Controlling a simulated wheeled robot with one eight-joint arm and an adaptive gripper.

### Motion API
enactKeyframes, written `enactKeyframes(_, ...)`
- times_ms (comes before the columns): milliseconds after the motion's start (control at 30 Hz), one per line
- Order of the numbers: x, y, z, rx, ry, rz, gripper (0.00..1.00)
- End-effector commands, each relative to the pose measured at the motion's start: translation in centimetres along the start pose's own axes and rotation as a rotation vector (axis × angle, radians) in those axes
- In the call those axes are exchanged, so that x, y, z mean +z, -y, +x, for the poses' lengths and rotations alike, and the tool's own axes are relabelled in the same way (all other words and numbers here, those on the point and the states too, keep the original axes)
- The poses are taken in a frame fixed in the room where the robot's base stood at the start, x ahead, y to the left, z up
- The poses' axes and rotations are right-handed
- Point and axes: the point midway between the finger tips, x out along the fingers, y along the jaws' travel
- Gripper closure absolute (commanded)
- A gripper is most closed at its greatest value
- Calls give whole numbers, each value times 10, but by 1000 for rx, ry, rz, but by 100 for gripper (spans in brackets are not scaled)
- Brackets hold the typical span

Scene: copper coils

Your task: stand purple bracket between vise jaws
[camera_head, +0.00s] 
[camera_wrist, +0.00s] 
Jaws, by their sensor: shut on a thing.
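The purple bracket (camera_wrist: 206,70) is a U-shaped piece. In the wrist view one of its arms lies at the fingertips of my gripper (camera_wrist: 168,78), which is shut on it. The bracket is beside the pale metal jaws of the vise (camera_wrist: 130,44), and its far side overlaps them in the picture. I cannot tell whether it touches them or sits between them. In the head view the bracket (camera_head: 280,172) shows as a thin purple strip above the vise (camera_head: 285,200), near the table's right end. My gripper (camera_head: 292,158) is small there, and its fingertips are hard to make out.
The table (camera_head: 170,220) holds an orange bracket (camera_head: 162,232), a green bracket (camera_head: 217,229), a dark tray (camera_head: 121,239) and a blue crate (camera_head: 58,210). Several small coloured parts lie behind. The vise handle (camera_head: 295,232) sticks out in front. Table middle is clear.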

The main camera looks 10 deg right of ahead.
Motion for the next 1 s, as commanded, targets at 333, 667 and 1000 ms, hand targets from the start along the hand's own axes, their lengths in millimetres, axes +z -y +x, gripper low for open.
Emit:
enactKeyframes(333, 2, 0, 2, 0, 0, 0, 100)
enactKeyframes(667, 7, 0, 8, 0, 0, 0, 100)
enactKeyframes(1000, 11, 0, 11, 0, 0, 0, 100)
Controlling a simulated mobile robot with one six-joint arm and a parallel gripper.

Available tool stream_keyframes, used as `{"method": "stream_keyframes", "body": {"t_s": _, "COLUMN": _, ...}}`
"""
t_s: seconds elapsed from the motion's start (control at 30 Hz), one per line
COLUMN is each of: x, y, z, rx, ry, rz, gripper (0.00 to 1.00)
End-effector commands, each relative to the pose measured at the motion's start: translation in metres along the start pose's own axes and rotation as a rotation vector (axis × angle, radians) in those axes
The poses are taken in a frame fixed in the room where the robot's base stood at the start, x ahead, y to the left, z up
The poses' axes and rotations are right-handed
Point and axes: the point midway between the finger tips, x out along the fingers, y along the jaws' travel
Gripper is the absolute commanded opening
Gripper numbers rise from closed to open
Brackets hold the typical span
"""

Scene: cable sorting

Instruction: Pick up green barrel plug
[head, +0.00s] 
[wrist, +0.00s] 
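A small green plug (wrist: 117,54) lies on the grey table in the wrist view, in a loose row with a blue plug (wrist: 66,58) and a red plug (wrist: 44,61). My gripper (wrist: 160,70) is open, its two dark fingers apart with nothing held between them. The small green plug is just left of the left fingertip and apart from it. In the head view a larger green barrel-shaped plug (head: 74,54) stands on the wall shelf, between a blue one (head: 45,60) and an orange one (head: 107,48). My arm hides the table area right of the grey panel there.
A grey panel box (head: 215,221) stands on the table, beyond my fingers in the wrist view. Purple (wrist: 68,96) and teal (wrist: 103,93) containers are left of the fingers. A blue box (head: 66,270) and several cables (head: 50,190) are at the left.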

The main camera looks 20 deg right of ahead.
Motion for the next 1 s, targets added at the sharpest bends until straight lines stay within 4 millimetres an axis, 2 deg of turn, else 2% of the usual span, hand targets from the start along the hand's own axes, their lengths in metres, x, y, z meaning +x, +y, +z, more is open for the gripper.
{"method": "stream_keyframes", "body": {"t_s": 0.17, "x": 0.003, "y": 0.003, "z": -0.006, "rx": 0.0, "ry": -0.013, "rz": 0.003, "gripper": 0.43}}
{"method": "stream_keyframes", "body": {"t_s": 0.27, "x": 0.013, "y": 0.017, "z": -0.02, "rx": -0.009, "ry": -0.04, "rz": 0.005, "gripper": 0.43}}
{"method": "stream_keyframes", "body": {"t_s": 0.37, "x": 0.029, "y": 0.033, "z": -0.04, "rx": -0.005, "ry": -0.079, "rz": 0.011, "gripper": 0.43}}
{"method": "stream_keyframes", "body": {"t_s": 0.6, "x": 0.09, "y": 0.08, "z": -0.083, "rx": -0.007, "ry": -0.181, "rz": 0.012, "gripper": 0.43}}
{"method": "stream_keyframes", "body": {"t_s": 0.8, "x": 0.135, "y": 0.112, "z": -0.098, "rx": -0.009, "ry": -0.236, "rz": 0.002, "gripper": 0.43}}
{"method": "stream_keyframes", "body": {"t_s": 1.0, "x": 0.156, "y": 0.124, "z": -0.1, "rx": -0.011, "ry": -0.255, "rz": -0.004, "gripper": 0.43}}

※ ※ ※

• _Stated exercise_:
Transcribe every entry word for word.

• _Written solution_:
Controlling a simulated wheeled robot with one eight-joint arm and an adaptive gripper.

### Motion API
enactKeyframes, written `enactKeyframes(_, ...)`
- times_ms (comes before the columns): milliseconds after the motion's start (control at 30 Hz), one per line
- Order of the numbers: x, y, z, rx, ry, rz, gripper (0.00..1.00)
- End-effector commands, each relative to the pose measured at the motion's start: translation in centimetres along the start pose's own axes and rotation as a rotation vector (axis × angle, radians) in those axes
- In the call those axes are exchanged, so that x, y, z mean +z, -y, +x, for the poses' lengths and rotations alike, and the tool's own axes are relabelled in the same way (all other words and numbers here, those on the point and the states too, keep the original axes)
- The poses are taken in a frame fixed in the room where the robot's base stood at the start, x ahead, y to the left, z up
- The poses' axes and rotations are right-handed
- Point and axes: the point midway between the finger tips, x out along the fingers, y along the jaws' travel
- Gripper closure absolute (commanded)
- A gripper is most closed at its greatest value
- Calls give whole numbers, each value times 10, but by 1000 for rx, ry, rz, but by 100 for gripper (spans in brackets are not scaled)
- Brackets hold the typical span

Scene: copper coils

Your task: stand purple bracket between vise jaws
[camera_head, +0.00s] 
[camera_wrist, +0.00s] 
Jaws, by their sensor: shut on a thing.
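The purple bracket (camera_wrist: 206,70) is a U-shaped piece. In the wrist view one of its arms lies at the fingertips of my gripper (camera_wrist: 168,78), which is shut on it. The bracket is beside the pale metal jaws of the vise (camera_wrist: 130,44), and its far side overlaps them in the picture. I cannot tell whether it touches them or sits between them. In the head view the bracket (camera_head: 280,172) shows as a thin purple strip above the vise (camera_head: 285,200), near the table's right end. My gripper (camera_head: 292,158) is small there, and its fingertips are hard to make out.
The table (camera_head: 170,220) holds an orange bracket (camera_head: 162,232), a green bracket (camera_head: 217,229), a dark tray (camera_head: 121,239) and a blue crate (camera_head: 58,210). Several small coloured parts lie behind. The vise handle (camera_head: 295,232) sticks out in front. Table middle is clear.

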The main camera looks 10 deg right of ahead.
Motion for the next 1 s, as commanded, targets at 333, 667 and 1000 ms, hand targets from the start along the hand's own axes, their lengths in millimetres, axes +z -y +x, gripper low for open.
Emit:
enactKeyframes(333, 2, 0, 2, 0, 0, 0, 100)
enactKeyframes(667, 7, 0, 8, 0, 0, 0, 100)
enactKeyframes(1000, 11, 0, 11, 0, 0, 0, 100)
Controlling a simulated mobile robot with one six-joint arm and a parallel gripper.

Available tool stream_keyframes, used as `{"method": "stream_keyframes", "body": {"t_s": _, "COLUMN": _, ...}}`
"""
t_s: seconds elapsed from the motion's start (control at 30 Hz), one per line
COLUMN is each of: x, y, z, rx, ry, rz, gripper (0.00 to 1.00)
End-effector commands, each relative to the pose measured at the motion's start: translation in metres along the start pose's own axes and rotation as a rotation vector (axis × angle, radians) in those axes
The poses are taken in a frame fixed in the room where the robot's base stood at the start, x ahead, y to the left, z up
The poses' axes and rotations are right-handed
Point and axes: the point midway between the finger tips, x out along the fingers, y along the jaws' travel
Gripper is the absolute commanded opening
Gripper numbers rise from closed to open
Brackets hold the typical span
"""

Scene: cable sorting

Instruction: Pick up green barrel plug
[head, +0.00s] 
[wrist, +0.00s] 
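A small green plug (wrist: 117,54) lies on the grey table in the wrist view, in a loose row with a blue plug (wrist: 66,58) and a red plug (wrist: 44,61). My gripper (wrist: 160,70) is open, its two dark fingers apart with nothing held between them. The small green plug is just left of the left fingertip and apart from it. In the head view a larger green barrel-shaped plug (head: 74,54) stands on the wall shelf, between a blue one (head: 45,60) and an orange one (head: 107,48). My arm hides the table area right of the grey panel there.
A grey panel box (head: 215,221) stands on the table, beyond my fingers in the wrist view. Purple (wrist: 68,96) and teal (wrist: 103,93) containers are left of the fingers. A blue box (head: 66,270) and several cables (head: 50,190) are at the left.

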The main camera looks 20 deg right of ahead.
Motion for the next 1 s, targets added at the sharpest bends until straight lines stay within 4 millimetres an axis, 2 deg of turn, else 2% of the usual span, hand targets from the start along the hand's own axes, their lengths in metres, x, y, z meaning +x, +y, +z, more is open for the gripper.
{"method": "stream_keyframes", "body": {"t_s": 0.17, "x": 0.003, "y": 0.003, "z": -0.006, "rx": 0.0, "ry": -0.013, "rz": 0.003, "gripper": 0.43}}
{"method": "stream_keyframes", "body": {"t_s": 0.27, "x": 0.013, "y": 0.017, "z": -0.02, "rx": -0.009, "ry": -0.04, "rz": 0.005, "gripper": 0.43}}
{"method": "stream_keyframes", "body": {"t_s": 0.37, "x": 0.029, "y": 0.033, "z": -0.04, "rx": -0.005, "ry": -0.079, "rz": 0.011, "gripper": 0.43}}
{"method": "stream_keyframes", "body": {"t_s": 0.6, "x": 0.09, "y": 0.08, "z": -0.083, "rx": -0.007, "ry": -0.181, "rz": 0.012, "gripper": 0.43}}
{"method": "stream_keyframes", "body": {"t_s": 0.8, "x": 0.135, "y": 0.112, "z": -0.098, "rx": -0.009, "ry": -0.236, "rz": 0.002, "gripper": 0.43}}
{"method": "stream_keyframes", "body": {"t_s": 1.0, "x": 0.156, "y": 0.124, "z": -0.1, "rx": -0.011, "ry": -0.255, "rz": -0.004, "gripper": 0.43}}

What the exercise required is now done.